What SAP Signavio Is — and Why It Matters for Licensing
SAP Signavio is a business process transformation suite that SAP acquired from the Berlin-based software company Signavio GmbH in 2021 for a reported €1 billion. Since the acquisition, SAP has accelerated Signavio's integration into its core product portfolio, positioning it as the process intelligence and design layer for S/4HANA migrations.
For organisations evaluating S/4HANA migration, Signavio enters the picture in two ways. First, SAP recommends Signavio as the process documentation and optimisation tool to use during the migration design phase. Second, RISE with SAP includes a Signavio entitlement — the scope of which is negotiable and often far more limited than the way it is presented in SAP's migration proposals.
Understanding Signavio's licensing structure independently — separate from the RISE conversation — is essential for any organisation that will use the product at any meaningful scale. The pricing model is opaque, the suite editions vary significantly in capability, and the gap between what a RISE bundle includes and what full production use requires can represent hundreds of thousands of pounds or euros in additional annual cost.
The Signavio Process Transformation Suite: Module Structure
SAP Signavio is sold as a suite rather than as individual products. The Process Transformation Suite encompasses six functional areas, each of which carries its own capability depth across the three available editions.

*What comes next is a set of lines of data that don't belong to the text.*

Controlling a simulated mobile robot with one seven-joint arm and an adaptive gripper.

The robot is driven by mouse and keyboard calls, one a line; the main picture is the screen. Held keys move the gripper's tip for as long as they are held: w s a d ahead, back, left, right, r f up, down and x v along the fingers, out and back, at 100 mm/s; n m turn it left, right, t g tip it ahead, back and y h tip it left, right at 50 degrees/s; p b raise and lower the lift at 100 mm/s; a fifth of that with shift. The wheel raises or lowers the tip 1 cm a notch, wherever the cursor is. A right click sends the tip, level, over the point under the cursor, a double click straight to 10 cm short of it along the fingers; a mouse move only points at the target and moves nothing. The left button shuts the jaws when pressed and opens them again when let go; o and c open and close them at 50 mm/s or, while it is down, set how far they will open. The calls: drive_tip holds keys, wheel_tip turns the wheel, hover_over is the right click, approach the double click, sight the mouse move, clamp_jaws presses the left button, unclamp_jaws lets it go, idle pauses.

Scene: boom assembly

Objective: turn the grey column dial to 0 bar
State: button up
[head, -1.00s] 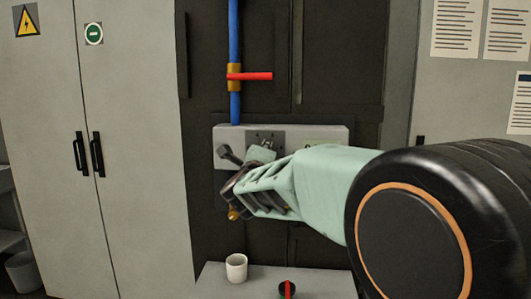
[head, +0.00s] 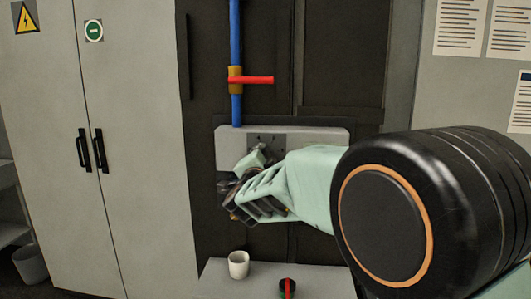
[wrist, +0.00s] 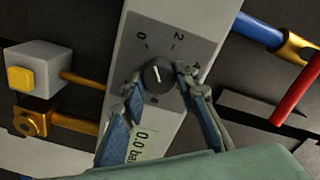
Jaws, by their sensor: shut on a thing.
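The dial (wrist: 158,75) is a round black knob with a thin white mark on a grey plate (wrist: 180,40) with a printed scale; 0 and 2 are readable. The white mark seems to lean toward the 0. A display (wrist: 143,148) below the dial reads about "0.0 bar", partly covered by a finger. My gripper (wrist: 160,82) has one finger on each side of the knob and is shut on it. In the head view my gripper (head: 240,190) is in front of the light wall panel (head: 320,137) and hides the dial.
A blue pipe (head: 235,45) with a red lever (head: 252,80) runs above the panel. A grey box with a yellow button (wrist: 22,78) and a brass fitting (wrist: 31,122) are near the fingers. A white cup (head: 238,265) and a red-and-black knob (head: 287,288) are on the bench below.

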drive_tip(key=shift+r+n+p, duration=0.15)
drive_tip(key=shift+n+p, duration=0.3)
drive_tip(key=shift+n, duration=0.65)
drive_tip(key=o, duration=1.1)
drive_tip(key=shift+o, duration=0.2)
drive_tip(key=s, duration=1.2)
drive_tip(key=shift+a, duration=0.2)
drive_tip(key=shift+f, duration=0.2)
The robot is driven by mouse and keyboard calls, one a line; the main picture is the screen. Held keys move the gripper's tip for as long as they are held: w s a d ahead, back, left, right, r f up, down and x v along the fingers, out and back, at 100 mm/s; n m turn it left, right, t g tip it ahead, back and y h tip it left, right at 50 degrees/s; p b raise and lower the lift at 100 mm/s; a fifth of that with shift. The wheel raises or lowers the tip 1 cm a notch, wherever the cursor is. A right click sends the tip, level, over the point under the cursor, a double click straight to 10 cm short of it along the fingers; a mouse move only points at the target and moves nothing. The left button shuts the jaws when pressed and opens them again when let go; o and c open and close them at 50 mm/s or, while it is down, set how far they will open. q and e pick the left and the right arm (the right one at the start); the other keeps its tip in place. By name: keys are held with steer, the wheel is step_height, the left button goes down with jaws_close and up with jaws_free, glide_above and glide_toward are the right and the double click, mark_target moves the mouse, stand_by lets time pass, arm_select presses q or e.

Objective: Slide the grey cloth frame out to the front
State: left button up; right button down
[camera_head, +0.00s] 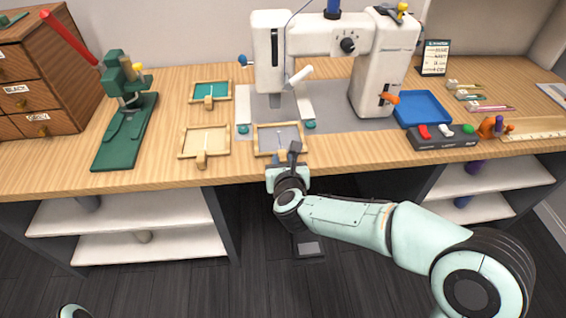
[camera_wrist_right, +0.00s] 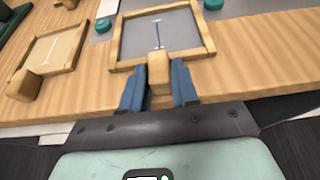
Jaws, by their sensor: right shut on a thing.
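The grey cloth frame (camera_head: 265,137) is a wooden square with grey cloth, lying flat at the front of the white machine (camera_head: 271,50), between two teal knobs. Its front is near the table's front edge. In the wrist view the frame (camera_wrist_right: 185,30) shows a thin blue line on its cloth. My right gripper (camera_head: 288,168) is at the front of the frame. In the wrist view its blue fingers (camera_wrist_right: 158,88) are shut on the frame's wooden tab (camera_wrist_right: 158,72). My left gripper is out of view.
A cream cloth frame (camera_head: 205,142) lies to the left, and a teal cloth frame (camera_head: 210,91) behind it. A green press (camera_head: 125,125) stands further left. A blue tray (camera_head: 422,108) and a button box (camera_head: 442,137) are at right. Open shelves lie below the table edge.

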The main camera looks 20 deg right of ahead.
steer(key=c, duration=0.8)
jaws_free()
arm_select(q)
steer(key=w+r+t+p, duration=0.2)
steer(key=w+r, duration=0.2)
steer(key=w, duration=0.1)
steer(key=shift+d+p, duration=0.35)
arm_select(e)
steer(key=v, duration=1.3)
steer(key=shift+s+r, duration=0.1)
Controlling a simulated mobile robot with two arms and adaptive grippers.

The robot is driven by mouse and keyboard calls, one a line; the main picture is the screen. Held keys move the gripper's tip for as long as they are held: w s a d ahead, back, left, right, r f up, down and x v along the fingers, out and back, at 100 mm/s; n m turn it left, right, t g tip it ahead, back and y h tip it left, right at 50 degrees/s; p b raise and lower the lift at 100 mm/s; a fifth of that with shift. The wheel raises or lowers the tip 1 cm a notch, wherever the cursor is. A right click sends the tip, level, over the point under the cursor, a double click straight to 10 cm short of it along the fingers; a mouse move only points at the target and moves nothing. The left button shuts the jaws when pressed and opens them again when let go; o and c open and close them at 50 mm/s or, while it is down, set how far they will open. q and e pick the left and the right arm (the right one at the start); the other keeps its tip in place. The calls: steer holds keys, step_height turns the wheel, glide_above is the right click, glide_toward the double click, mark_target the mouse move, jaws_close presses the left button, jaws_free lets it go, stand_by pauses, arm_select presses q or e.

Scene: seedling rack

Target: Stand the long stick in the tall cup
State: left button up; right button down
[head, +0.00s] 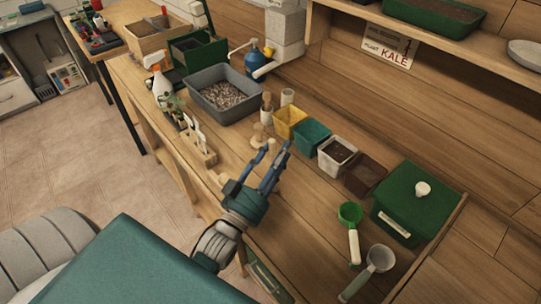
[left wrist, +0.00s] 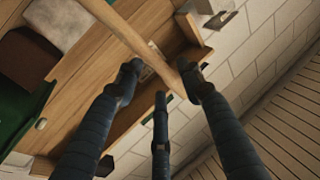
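In the left wrist view a long wooden stick (left wrist: 150,58) runs diagonally from the top edge into the space between my fingertips. In the head view a small wooden piece (head: 258,132) stands just beyond my left gripper (head: 276,148); I cannot tell if it is the same stick. The left gripper's fingers are apart, and no firm grip on the stick shows. A pale, upright cup (head: 287,97) stands behind the gripper on the bench. A brown upright holder (head: 266,102) is beside it; its contents are unclear. My right gripper is out of view.
A yellow pot (head: 291,122), a teal pot (head: 311,137), a white pot (head: 325,165) and a brown pot (head: 365,174) line the bench right of the gripper. A grey tub (head: 196,88) is behind. A tag rack (head: 209,159) is left; a green box (head: 405,212) is right.

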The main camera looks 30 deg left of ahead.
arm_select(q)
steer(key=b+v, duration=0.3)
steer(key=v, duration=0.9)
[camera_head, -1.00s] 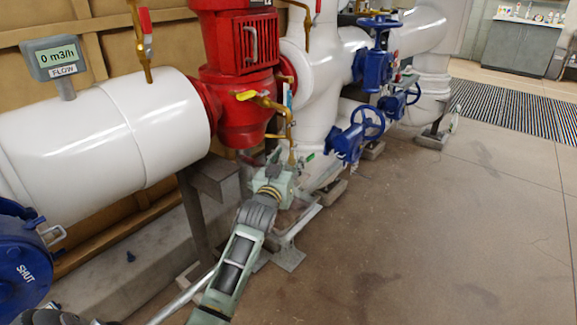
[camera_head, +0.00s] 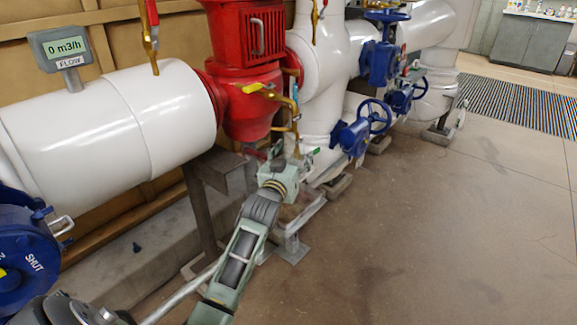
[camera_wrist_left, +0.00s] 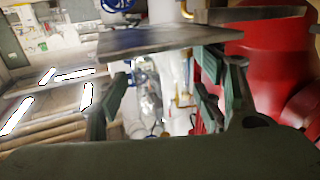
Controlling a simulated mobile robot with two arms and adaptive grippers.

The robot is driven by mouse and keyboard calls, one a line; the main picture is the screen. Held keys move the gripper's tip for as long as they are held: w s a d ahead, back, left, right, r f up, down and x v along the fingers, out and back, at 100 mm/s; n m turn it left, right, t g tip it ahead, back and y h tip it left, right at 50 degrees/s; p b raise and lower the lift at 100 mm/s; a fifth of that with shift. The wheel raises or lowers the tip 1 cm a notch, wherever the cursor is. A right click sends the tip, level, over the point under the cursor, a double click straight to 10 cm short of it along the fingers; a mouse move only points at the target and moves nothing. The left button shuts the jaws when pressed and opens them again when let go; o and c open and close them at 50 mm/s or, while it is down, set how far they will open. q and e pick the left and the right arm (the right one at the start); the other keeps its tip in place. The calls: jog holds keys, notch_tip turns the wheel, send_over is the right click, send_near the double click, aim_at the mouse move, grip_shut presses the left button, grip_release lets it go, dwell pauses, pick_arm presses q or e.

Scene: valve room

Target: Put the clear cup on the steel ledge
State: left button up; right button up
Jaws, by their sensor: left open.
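The steel ledge (camera_head: 228,172) is a grey flat-topped bracket below the red pump in the head view. My left gripper (camera_head: 283,160) is just to its right, small and partly hidden behind its own wrist. In the left wrist view my left gripper (camera_wrist_left: 162,95) has its fingers spread apart, with no object clearly held between them. A flat grey steel plate (camera_wrist_left: 150,42) lies across that view beyond the fingers; I cannot tell whether it is the same ledge. I cannot make out the clear cup in either view. My right gripper does not show.
A red pump (camera_head: 245,95) and a thick white pipe (camera_head: 110,125) stand close above and left of the gripper. Blue valve wheels (camera_head: 374,117) are to the right. A low concrete curb (camera_head: 130,255) runs at left. The brown floor (camera_head: 430,230) at right is clear.

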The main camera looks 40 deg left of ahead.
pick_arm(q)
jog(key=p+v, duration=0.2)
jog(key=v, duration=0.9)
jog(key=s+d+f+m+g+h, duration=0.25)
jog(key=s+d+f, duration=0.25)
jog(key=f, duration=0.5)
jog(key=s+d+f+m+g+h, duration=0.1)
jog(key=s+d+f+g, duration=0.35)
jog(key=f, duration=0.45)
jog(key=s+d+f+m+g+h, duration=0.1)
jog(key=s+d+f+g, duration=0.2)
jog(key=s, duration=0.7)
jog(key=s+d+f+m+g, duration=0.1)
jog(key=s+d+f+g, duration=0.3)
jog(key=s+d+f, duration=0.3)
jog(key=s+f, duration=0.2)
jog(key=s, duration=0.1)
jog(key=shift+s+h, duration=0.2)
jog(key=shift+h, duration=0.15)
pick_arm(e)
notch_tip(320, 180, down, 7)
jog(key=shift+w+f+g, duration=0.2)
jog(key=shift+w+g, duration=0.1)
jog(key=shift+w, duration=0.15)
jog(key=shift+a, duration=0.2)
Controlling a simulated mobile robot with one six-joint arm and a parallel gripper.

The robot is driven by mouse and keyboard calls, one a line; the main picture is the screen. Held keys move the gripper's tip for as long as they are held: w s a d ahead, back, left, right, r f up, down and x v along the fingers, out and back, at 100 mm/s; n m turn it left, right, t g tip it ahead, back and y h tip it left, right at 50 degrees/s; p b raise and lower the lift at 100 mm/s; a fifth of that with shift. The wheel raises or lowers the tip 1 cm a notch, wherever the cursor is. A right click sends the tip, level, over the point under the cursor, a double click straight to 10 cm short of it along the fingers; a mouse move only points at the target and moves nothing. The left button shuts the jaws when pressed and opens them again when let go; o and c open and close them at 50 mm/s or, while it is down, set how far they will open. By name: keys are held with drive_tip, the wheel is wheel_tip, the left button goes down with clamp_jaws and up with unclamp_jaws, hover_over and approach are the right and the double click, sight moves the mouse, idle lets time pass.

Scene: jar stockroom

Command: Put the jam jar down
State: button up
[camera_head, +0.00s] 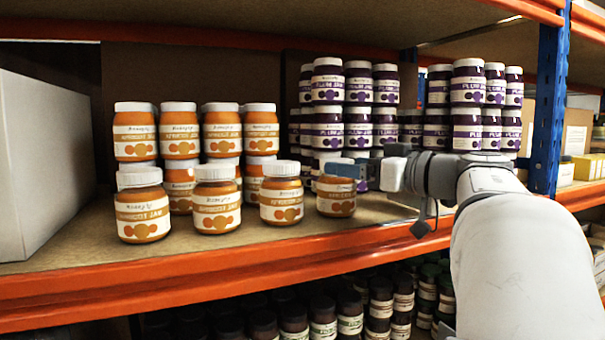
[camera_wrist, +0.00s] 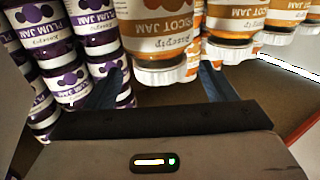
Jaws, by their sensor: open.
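The jam jar (camera_head: 336,203), an orange apricot jar with a white label, stands upright on the shelf (camera_head: 330,234) at the right end of the front apricot row. My gripper (camera_head: 343,171) is at its lid, reaching in from the right, and hides part of the lid. In the wrist view, which is upside down, the jar (camera_wrist: 160,35) is between the two blue fingers of my gripper (camera_wrist: 157,88). The fingers are spread wider than the lid, with gaps visible, so the gripper is open around the jar.
Other apricot jars (camera_head: 215,200) stand left of it, with stacked ones behind. Stacked plum jars (camera_head: 357,90) fill the back right. A white box (camera_head: 45,165) is at far left. The orange shelf edge (camera_head: 230,268) runs in front; a blue post (camera_head: 549,95) is right.

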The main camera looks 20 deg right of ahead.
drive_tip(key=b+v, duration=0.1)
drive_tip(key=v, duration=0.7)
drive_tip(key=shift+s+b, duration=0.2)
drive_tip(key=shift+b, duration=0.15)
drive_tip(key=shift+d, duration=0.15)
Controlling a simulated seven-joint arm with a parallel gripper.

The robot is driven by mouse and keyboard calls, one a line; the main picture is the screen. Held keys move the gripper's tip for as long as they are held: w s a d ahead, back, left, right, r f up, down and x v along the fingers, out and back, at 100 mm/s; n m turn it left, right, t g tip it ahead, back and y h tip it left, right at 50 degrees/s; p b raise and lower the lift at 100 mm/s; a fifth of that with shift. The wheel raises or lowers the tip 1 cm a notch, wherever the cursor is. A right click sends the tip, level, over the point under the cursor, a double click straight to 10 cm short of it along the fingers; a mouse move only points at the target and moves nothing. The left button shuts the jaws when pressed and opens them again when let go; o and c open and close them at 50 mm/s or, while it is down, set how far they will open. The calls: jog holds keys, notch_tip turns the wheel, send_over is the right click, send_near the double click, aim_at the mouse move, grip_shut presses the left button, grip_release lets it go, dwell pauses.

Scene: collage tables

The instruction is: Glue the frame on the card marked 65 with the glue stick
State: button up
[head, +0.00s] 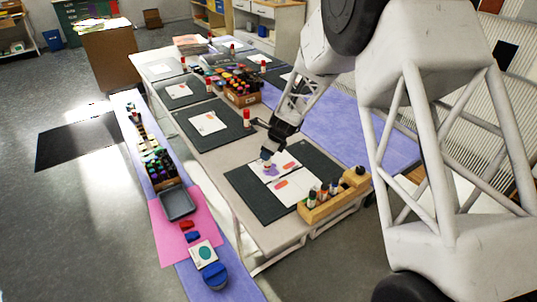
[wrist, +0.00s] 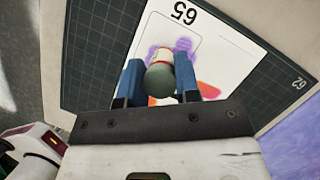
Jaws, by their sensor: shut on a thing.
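The card marked 65 (wrist: 225,45) lies on a dark gridded mat (wrist: 85,60). A thin rounded frame is printed on it beside the number, with purple glue smeared along parts of it. My gripper (wrist: 159,82) is shut on the glue stick (wrist: 160,80), whose dark grey-green end faces the wrist camera. The stick is over the frame area; its tip is hidden, so I cannot tell whether it touches the card. In the head view my gripper (head: 268,155) is over the white card (head: 286,158), where a purple smear shows.
A wooden rack (head: 335,196) with several sticks and bottles stands at the near right of the mat (head: 245,190). More mats, cards and red-capped sticks stand farther back.

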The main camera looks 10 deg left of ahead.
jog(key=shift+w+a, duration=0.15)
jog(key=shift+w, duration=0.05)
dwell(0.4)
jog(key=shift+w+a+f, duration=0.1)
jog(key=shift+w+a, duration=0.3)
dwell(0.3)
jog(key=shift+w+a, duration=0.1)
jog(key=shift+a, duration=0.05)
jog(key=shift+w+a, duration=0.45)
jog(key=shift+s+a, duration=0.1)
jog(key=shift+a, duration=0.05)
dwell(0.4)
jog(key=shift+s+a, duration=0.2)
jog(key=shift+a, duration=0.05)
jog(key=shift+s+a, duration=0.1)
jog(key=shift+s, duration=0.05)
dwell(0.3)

Process Manager and Journey Modeler
Process Manager is the foundation of the Signavio suite — a collaborative process modelling environment that allows organisations to document, version, and govern business processes using BPMN 2.0 and other notation standards. It supports hierarchical process maps from the enterprise level down to individual task descriptions, with role-based access control and process ownership assignment.
Journey Modeler extends process documentation into customer and employee journey mapping, adding empathy mapping, touchpoint analysis, and experience design capabilities. For organisations undertaking S/4HANA migrations, Journey Modeler is used to map the as-is process landscape and design the to-be process architecture.
Process Manager is included in all three suite editions. Journey Modeler is available in Enterprise and Enterprise Plus.
Process Intelligence and Process Insights
Process Intelligence is Signavio's process mining capability — the automated analysis of event log data from SAP and other source systems to reconstruct actual process execution patterns, identify deviations from the designed process, measure performance against defined KPIs, and quantify the value improvement available from process optimisation.
Process Insights is a lighter-weight, pre-configured version of process mining specifically designed for SAP S/4HANA environments. It uses pre-built extractors for standard SAP processes — Order-to-Cash, Purchase-to-Pay, Lead-to-Cash — to provide out-of-the-box process visibility without the custom configuration required for full Process Intelligence deployments.
Process Insights is the component that SAP includes in RISE with SAP bundles. Process Intelligence — the full process mining capability — is a separate, significantly more expensive licence that is rarely included in standard RISE bundles.
Process Governance
Process Governance provides workflow-driven process approval, publication, and lifecycle management. It allows organisations to define governance workflows for process changes — who approves, who reviews, what triggers a review cycle — and to track the compliance status of process documentation across the enterprise.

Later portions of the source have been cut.